Prison did not last forever and a plea bargain saw him on his way back to Hong Kong, but to a new life with new priorities and a desire to serve those who live without the precious freedom he had learned to cherish so dearly.
 
Still willing to chance his arm, Happy’s Kitchen in the old open air car park next to the Shun Tak Macau Ferry Terminal was a first venture; a happy go lucky stage featuring religious music for migrant workers with free food to boot, mostly provided and served by their employers.
 
But SARS brought an end to that, so where to play his music and where to share his message with those who may otherwise never get the chance to hear became his dilemma.
 
But the arm that had once thrown a curve ball was still ready to chance it, this time on radio and on Palm Sunday, 6 April 2004, the Hour of Love was born.
 
Aitken has added an extra half-an-hour for a segment he calls Prison Visitation on the Air, but it has taken on a life of its own and is threatening to take over the whole time slot, so many requests for messages to be read and songs to be played are coming in.
 
Regular guests include Father Pat Colgan and Father John Wotherspoon with stories about their prison visitation.

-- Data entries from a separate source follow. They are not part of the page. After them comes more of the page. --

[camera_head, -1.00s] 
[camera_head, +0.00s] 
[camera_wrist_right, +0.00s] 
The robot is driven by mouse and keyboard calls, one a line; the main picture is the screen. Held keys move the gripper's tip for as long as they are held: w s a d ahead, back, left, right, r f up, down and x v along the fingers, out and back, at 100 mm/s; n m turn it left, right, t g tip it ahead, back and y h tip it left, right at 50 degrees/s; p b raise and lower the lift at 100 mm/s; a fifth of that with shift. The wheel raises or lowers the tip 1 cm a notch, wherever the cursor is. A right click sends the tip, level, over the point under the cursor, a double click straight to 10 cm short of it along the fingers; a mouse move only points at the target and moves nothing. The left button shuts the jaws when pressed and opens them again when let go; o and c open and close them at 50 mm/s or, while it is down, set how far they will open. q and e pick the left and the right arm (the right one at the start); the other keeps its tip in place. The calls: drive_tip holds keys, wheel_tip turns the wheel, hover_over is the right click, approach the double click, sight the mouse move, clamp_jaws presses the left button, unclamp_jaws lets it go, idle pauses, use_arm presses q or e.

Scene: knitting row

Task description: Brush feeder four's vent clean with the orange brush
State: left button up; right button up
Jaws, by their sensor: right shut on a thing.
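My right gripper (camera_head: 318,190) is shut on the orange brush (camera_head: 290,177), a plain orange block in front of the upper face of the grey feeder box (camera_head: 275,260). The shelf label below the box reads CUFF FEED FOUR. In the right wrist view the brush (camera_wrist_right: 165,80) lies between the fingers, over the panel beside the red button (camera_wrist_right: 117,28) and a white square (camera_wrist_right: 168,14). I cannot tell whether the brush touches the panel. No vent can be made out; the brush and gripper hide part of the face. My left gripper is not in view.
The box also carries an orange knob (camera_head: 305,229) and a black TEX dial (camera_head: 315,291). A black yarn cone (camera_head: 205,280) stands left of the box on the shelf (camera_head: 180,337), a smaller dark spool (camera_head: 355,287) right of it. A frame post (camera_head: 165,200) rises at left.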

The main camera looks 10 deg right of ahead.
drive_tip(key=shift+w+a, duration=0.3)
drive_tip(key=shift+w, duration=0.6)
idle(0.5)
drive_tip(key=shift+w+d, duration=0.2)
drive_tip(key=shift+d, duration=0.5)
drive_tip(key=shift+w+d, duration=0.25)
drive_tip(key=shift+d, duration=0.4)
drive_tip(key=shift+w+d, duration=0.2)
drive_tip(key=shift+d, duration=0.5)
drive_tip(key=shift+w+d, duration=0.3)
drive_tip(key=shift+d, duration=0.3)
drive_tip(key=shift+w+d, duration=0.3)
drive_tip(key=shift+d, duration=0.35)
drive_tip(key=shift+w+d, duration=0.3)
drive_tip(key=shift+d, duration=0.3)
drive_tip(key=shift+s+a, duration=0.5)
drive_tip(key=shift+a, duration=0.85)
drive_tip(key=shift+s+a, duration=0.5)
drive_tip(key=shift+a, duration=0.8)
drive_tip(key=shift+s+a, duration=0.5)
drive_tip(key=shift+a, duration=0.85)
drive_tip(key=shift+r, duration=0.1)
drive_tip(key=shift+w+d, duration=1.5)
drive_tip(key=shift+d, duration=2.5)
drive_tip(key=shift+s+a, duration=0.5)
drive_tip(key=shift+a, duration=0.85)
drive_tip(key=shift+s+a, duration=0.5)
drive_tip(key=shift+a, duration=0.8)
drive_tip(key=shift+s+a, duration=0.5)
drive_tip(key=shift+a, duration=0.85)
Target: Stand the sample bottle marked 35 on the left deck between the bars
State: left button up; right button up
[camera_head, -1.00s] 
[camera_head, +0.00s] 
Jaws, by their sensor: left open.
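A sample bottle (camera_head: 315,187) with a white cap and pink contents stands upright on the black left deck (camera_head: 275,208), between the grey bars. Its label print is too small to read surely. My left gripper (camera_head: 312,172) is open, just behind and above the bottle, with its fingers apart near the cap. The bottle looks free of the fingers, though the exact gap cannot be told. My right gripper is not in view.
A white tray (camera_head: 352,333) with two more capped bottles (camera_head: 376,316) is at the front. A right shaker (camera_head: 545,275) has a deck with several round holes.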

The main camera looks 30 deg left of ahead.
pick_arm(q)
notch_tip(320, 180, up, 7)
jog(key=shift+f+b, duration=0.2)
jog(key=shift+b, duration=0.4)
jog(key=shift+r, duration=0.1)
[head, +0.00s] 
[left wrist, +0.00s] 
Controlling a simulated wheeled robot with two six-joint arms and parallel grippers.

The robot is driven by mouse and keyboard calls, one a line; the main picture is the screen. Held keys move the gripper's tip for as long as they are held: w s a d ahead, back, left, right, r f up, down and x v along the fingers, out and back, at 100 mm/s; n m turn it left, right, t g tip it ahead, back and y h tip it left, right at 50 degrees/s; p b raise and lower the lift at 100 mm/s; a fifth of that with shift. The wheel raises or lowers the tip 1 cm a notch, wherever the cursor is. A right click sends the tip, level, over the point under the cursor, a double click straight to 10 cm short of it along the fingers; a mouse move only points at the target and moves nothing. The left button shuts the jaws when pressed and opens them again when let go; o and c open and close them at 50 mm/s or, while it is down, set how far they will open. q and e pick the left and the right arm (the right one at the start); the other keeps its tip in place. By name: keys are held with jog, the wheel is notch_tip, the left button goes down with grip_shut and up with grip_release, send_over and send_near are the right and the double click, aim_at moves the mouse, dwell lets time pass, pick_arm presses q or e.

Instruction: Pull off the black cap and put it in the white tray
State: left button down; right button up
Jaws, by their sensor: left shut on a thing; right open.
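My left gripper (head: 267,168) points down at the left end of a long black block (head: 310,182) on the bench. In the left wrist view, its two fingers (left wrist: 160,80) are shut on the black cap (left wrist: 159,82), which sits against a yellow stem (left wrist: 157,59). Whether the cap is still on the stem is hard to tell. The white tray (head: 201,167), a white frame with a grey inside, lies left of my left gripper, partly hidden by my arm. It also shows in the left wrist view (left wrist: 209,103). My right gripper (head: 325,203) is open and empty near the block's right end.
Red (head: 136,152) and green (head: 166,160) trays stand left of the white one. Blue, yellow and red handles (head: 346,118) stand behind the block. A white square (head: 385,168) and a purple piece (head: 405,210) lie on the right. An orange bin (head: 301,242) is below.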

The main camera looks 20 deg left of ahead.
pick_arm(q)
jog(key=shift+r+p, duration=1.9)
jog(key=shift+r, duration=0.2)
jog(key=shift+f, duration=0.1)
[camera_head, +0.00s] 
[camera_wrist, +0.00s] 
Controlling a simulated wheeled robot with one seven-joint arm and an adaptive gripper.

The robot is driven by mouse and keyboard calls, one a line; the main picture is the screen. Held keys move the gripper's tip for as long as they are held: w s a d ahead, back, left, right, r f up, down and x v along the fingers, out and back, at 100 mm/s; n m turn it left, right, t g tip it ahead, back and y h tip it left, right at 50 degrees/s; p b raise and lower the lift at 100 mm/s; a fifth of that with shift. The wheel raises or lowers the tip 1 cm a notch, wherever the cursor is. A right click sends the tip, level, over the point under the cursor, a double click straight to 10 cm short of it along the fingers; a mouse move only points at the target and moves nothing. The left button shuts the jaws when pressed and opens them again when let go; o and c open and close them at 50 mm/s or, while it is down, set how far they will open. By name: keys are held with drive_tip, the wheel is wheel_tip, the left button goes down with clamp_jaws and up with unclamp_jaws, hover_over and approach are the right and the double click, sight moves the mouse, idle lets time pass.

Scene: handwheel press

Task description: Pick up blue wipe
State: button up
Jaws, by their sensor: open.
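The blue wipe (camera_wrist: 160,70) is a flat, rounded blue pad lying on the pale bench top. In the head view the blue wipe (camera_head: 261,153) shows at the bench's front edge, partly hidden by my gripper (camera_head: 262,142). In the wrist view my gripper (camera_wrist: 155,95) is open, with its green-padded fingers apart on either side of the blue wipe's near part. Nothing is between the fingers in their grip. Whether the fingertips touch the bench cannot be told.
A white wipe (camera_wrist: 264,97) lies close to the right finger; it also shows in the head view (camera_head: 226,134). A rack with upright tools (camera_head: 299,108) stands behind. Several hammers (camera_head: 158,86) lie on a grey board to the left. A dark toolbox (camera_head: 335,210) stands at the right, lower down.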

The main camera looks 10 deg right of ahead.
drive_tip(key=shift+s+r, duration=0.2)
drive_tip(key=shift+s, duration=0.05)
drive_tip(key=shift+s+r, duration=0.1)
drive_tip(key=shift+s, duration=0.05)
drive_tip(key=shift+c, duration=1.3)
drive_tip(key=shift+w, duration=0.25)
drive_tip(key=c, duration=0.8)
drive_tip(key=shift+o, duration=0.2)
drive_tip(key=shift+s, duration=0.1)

Father Colgan has had a go at speaking Spanish, which is in great demand on the programme and requests for six hymns in six different languages are becoming commonplace.
 
The Philippine Consulate Prison Visitation Team gets on the telephone once a month and floating segments come from the Islamic Union for Muslims who are behind bars.
 
There are no dull moments in life on air, as many a prisoner and many a shut-in have learned over the years.
 
Radio with Brother Bruce is not only great fun, it even rivals the great escape, as prisoners sense that somewhere deep in the underbelly of that soft American accent lies a recognition that deliberate ignorance does not equate to innocence and, more importantly, a profound understanding of how good people sometimes do things that many regard as evil.